To this can be added pressure to cut pollution, which has already resulted in some steel mills cutting output.
Pressure to limit the use of coal will likely result in further idling of steel capacity, especially in Hebei province adjacent to Beijing.
The main consumers of steel in China are, in order, property, machinery, infrastructure, automobiles and appliances, with property being bigger than the other four combined, according to a Jan. 16 research by Swiss bank Julius Baer.
Looking at the trends for these sectors, the bank said a slowing of urbanisation will result in property and infrastructure use of steel declining from 2020 onwards, while that for machinery, automobiles and appliances will increase.
The overall result is for China's steel demand to trend sideways, and Julius Baer also expects per capita steel consumption to stay around 2013 levels of 545 kilograms per year.
Morgan Stanley also expects China's steel production to trend sideways, peaking this year above 800 million tonnes, before slipping back to just under that level from 2017 to 2020.
This thinking is in line with what Chinese officials have been saying recently, with CISA Chairman Zhang Guangning saying last month that the steel sector has entered a "period of peaking and flattening out."
Even those who are more bullish on Chinese steel demand aren't forecasting big gains in demand, and the forecasts of peak steel topping out above 1 billion tonnes a year are now largely discounted.
This is for the most part bad news for iron ore producers, even the big three that dominate global seaborne supplies.
It was largely the Anglo-Australian pair of Rio Tinto and BHP Billiton, as well as top producer, Brazil's Vale, that had bet on a much higher level for peak steel in China.

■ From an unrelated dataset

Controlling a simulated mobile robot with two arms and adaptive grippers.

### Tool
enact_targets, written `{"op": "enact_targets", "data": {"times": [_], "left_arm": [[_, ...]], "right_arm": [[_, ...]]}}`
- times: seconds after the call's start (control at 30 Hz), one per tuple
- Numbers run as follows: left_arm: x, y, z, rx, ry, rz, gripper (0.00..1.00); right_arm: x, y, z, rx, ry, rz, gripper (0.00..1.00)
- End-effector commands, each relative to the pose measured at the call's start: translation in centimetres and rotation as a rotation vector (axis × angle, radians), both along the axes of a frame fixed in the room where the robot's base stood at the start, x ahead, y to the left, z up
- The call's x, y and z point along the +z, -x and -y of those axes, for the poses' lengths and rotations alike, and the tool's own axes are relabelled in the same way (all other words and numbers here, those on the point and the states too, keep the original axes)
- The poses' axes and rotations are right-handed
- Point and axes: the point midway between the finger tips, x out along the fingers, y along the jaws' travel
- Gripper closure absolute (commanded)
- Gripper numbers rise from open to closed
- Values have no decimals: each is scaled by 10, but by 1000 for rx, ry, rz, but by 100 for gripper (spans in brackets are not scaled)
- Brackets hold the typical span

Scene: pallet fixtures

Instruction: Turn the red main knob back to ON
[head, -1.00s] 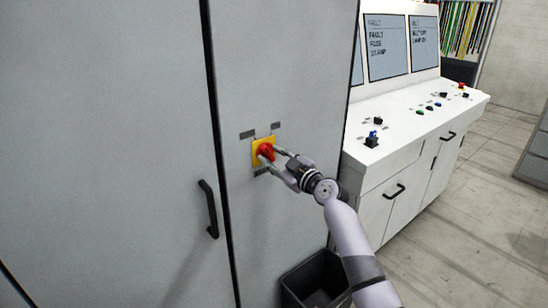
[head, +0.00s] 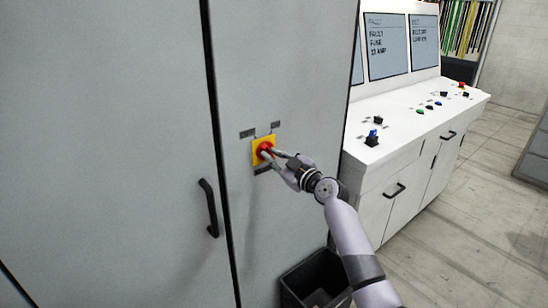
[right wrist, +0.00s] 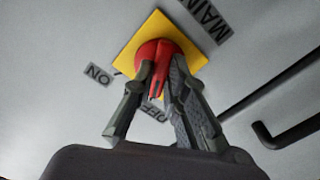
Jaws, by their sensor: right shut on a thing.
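The red main knob (head: 264,147) sits on a yellow square plate (head: 256,158) on the grey cabinet door. In the right wrist view the knob (right wrist: 151,50) shows on its yellow plate (right wrist: 150,26). My right gripper (head: 268,153) is shut on the knob's raised handle, with one finger on each side; the fingers also show in the right wrist view (right wrist: 157,84). An ON label (right wrist: 98,74) lies left of the plate there. An OFF label (right wrist: 153,112) lies below the knob, partly hidden by the fingers. My left gripper is not in view.
A black door handle (head: 209,208) is left of and below the knob. A dark bin (head: 313,279) stands on the floor below my right arm. A white control desk (head: 420,120) with screens and buttons stands at the right, clear of the arm.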

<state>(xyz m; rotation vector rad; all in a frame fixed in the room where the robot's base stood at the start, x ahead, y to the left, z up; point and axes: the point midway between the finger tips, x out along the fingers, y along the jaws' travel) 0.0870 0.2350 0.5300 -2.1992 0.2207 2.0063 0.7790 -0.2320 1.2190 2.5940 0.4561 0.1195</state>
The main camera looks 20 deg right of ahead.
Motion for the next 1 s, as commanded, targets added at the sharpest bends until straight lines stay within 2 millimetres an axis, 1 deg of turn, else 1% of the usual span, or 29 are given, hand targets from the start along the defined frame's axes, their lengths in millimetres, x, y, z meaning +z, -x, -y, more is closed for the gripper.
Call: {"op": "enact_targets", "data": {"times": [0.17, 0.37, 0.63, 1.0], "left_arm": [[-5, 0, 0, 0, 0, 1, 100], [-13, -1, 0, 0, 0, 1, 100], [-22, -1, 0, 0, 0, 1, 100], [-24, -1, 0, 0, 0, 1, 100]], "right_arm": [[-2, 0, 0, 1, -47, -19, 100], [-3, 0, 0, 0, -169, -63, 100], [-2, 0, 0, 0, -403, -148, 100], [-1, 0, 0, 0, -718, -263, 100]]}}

Both Rio Tinto and BHP expect China's steel demand to increase to 1 billion tonnes sometime in the 2020-2030 period.
This was the main justification behind their expansions that have swamped the iron ore market and helped drive the spot price .IO62-CNI=SI down to a 5 1/2-year low of $61.30 a tonne on Feb. 2, less than a third of its peak in 2011.
The global miners are now concentrating on using their giant, low-cost operations to force out higher-cost competitors, both in the seaborne market and domestically in China.
While they have achieved some success in doing this, it means that prices will remain depressed for an extended period as any rally will encourage idled supply to re-enter the market.
Similarly, demand growth for metallurgical coal is also likely to slow in line with stagnating Chinese steel output.
The positive for iron ore and coal miners is that the earlier advent of peak steel in China also means that demand is likely to remain at a fairly constant level for longer.
It may be that 20 years of steel output of around 800 million tonnes per annum is better than a rise to a peak above 1 billion tonnes, followed by a sharp tailing off in the subsequent years. (Editing by Ed Davies)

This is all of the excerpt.